- [WHAT YOU HAVE TO DO]: Leave out every picture, and restate word for word only the lines from the one containing "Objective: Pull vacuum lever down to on" through the end of the material.

- [DATA BLOCK]:
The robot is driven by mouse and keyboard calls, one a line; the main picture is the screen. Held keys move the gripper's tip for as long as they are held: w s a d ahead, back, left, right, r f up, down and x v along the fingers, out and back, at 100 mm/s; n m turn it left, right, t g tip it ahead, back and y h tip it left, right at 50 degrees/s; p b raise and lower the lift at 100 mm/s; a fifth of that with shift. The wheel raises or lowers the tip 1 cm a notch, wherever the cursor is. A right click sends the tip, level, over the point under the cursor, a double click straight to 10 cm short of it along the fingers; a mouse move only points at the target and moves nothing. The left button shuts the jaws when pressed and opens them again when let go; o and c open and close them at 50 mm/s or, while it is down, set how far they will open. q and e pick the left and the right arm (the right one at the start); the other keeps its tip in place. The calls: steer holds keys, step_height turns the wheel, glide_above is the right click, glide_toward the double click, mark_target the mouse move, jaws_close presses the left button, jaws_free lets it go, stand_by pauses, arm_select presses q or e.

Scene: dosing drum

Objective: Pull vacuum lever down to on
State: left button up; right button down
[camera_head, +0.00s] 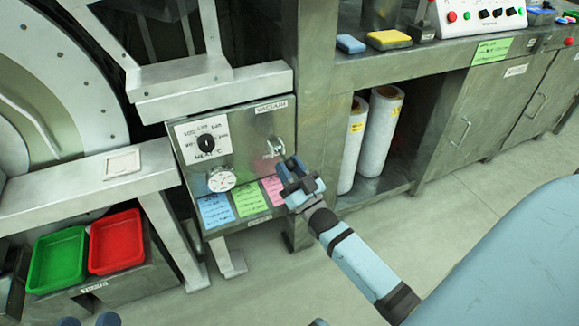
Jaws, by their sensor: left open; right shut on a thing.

- [SOLUTION TO THIS PROBLEM]:
Objective: Pull vacuum lever down to on
State: left button up; right button down
[camera_head, +0.00s] 
Jaws, by their sensor: left open; right shut on a thing.

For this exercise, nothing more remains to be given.